MATERIAL FOR THIS TASK —
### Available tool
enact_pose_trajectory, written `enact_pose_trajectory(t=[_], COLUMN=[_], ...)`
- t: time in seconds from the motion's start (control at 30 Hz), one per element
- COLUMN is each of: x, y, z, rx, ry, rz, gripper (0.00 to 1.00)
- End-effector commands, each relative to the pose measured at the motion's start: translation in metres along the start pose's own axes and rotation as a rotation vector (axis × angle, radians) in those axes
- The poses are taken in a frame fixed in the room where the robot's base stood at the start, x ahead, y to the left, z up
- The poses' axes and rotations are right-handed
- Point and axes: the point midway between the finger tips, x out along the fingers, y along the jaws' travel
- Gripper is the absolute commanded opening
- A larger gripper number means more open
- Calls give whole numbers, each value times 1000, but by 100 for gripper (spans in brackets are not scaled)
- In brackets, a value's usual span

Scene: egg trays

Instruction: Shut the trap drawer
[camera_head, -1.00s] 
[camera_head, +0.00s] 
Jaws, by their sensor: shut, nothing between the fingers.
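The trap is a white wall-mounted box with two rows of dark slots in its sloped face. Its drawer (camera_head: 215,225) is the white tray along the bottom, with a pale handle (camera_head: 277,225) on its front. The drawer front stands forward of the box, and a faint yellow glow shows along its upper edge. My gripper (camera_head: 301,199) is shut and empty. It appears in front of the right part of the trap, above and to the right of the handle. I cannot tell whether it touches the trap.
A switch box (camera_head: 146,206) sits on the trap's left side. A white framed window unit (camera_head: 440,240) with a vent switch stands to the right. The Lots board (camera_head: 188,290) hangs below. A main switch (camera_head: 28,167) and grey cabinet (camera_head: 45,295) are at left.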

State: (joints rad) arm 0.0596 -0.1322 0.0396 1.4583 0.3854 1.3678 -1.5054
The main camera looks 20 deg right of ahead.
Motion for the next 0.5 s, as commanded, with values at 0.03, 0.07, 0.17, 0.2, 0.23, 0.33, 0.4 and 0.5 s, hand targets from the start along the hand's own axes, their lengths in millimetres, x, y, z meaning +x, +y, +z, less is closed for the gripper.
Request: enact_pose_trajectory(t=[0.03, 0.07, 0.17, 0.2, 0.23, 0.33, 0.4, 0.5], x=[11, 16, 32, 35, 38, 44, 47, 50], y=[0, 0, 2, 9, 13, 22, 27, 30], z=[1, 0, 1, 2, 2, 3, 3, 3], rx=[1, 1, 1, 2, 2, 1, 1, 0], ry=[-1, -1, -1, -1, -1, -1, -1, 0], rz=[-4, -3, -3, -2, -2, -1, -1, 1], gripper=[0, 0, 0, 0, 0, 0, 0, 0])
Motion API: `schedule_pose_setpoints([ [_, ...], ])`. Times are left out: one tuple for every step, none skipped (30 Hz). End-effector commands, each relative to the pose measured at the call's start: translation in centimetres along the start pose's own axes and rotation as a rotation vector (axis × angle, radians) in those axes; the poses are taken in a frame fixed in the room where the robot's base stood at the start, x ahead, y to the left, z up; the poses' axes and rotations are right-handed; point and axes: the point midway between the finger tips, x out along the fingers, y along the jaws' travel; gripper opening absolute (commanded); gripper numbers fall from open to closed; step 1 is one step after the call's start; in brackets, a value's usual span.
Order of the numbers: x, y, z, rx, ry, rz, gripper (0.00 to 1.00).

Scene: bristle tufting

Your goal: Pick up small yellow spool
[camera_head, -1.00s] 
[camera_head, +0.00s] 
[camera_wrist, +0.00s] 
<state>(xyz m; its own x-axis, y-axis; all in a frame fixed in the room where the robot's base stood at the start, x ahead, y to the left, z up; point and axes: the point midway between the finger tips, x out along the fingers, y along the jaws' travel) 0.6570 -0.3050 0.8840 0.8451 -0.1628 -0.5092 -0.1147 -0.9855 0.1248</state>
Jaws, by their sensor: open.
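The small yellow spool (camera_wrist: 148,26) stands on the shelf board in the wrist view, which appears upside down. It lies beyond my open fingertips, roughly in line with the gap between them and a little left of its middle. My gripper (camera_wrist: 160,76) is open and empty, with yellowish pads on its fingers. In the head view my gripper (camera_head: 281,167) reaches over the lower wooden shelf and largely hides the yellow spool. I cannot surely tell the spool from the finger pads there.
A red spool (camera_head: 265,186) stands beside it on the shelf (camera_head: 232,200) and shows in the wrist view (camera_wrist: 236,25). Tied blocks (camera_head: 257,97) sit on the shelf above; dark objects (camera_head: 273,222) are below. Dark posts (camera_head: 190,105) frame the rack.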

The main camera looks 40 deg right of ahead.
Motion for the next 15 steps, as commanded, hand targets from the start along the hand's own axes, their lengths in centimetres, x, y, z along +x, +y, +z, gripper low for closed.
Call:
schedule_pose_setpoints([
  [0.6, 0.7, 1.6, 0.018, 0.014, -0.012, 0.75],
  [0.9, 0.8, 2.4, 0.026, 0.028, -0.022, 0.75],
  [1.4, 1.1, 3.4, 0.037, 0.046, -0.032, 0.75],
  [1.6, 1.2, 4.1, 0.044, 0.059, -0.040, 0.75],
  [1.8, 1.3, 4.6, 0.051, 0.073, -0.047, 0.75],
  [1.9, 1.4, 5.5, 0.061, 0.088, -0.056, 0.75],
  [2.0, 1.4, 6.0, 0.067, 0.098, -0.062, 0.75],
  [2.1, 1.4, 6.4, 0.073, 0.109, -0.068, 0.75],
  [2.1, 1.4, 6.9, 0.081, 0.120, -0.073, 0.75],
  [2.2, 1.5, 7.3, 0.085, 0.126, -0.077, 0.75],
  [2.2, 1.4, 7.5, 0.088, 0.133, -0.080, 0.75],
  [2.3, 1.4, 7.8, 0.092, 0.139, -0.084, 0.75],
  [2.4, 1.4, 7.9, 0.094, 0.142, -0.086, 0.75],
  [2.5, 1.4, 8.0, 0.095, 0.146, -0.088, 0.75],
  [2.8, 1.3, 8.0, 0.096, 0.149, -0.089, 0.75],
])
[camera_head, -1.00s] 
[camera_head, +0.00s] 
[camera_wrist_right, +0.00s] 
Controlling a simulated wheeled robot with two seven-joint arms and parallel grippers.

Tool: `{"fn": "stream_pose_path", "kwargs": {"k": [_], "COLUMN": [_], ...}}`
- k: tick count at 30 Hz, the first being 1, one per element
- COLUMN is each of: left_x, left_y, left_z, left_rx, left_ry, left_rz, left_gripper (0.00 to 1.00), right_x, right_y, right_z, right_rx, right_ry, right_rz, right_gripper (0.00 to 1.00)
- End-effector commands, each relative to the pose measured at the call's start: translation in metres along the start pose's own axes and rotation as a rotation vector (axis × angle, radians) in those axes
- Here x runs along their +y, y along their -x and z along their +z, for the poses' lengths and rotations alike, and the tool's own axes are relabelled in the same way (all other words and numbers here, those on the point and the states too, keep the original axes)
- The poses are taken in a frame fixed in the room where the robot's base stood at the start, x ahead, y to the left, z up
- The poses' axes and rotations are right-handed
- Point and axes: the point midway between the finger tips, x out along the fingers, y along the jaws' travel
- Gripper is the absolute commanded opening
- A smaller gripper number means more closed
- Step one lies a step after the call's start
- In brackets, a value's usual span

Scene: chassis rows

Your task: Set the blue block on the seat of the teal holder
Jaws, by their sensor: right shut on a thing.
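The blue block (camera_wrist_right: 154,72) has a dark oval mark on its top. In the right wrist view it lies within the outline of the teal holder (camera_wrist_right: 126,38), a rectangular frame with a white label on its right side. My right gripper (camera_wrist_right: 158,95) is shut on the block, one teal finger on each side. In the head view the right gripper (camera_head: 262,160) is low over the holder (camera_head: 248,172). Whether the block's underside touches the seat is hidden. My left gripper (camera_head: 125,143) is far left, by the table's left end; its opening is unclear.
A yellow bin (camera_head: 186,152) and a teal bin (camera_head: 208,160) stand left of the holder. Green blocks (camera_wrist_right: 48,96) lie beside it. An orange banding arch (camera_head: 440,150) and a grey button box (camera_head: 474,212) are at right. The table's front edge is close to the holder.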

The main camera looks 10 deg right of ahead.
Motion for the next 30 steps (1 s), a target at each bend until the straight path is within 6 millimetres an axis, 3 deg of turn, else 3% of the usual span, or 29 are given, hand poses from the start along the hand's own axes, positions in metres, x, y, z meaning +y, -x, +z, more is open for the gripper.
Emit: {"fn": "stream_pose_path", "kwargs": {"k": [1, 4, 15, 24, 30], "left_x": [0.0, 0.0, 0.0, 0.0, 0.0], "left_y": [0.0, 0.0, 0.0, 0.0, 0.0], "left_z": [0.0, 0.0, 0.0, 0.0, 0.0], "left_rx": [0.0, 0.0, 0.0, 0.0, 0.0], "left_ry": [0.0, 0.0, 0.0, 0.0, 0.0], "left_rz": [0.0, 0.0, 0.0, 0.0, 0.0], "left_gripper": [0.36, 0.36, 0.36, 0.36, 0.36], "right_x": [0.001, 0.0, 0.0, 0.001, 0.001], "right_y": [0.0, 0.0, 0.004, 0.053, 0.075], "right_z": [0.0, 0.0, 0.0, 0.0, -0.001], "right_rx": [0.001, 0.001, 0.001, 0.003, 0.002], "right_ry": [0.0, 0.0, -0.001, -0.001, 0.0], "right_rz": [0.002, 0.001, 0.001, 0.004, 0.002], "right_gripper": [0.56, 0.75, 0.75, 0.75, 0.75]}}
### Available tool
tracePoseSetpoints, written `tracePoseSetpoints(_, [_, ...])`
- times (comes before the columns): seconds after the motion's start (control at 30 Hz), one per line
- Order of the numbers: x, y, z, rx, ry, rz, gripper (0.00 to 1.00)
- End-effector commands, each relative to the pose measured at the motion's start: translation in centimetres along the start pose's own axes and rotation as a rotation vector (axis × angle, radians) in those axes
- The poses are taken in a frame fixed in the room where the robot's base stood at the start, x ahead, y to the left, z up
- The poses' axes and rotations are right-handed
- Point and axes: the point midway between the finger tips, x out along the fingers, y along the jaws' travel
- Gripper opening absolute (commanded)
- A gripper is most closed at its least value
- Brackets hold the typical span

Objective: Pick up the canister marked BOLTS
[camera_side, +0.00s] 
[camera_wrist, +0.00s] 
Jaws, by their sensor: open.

PROBLEM DETAILS — Tally up how many lines in the preceding listing contain the word "steps". Give nothing but the number.

COMPLETED EXERCISE — 2